Dataset excerpt -
* * * * *

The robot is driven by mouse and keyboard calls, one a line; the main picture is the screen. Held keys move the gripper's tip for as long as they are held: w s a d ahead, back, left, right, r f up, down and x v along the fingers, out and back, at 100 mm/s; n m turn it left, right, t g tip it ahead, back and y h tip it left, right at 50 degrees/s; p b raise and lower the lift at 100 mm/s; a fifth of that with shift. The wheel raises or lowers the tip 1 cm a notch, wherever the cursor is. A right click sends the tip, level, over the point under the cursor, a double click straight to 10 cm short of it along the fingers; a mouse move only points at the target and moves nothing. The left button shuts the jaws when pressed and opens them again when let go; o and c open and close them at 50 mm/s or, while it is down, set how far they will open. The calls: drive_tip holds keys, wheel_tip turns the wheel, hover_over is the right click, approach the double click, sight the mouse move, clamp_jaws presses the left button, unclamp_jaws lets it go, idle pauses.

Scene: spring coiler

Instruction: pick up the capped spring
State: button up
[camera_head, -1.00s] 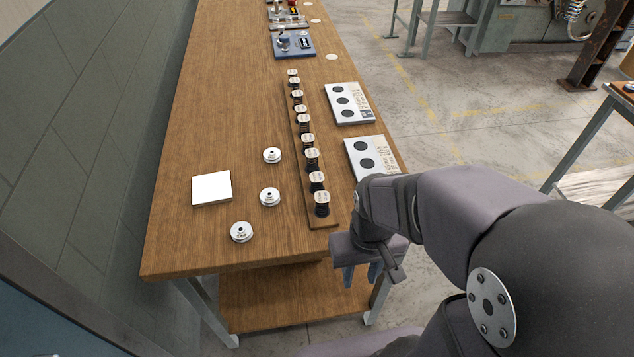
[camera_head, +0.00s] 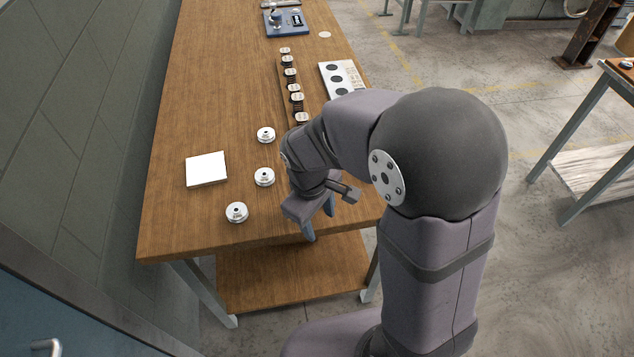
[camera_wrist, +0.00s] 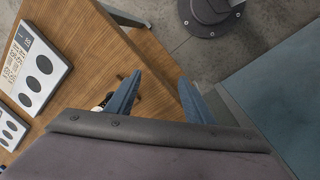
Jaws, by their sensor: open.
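Several capped springs (camera_head: 297,98), dark coils with pale round caps, stand in a row on a narrow wooden rail on the workbench. My arm hides the near end of the row in the head view. My gripper (camera_head: 319,219) is open and empty, pointing down by the bench's near right edge. In the wrist view my gripper (camera_wrist: 160,80) shows two blue fingers apart with nothing between them. A small part of a light and dark object shows beside the left finger there, mostly hidden; I cannot tell if it is a capped spring.
Three silver discs (camera_head: 264,177) and a white square block (camera_head: 206,169) lie left of my gripper. White plates with dark circles (camera_head: 341,77) lie right of the row; two show in the wrist view (camera_wrist: 36,72). A blue fixture (camera_head: 287,22) stands at the far end. The bench's left side is mostly clear.

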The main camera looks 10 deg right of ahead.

* * * * *

To do - Would you reproduce the lines above, from the very first through the line containing "[camera_wrist, +0.00s]", exactly and without the pictures?

Finished exercise -
The robot is driven by mouse and keyboard calls, one a line; the main picture is the screen. Held keys move the gripper's tip for as long as they are held: w s a d ahead, back, left, right, r f up, down and x v along the fingers, out and back, at 100 mm/s; n m turn it left, right, t g tip it ahead, back and y h tip it left, right at 50 degrees/s; p b raise and lower the lift at 100 mm/s; a fifth of that with shift. The wheel raises or lowers the tip 1 cm a notch, wherever the cursor is. A right click sends the tip, level, over the point under the cursor, a double click straight to 10 cm short of it along the fingers; a mouse move only points at the target and moves nothing. The left button shuts the jaws when pressed and opens them again when let go; o and c open and close them at 50 mm/s or, while it is down, set how far they will open. The calls: drive_tip holds keys, wheel_tip turns the wheel, hover_over is the right click, approach the double click, sight the mouse move, clamp_jaws presses the left button, unclamp_jaws lets it go, idle pauses.

Scene: spring coiler

Instruction: pick up the capped spring
State: button up
[camera_head, -1.00s] 
[camera_head, +0.00s] 
[camera_wrist, +0.00s] 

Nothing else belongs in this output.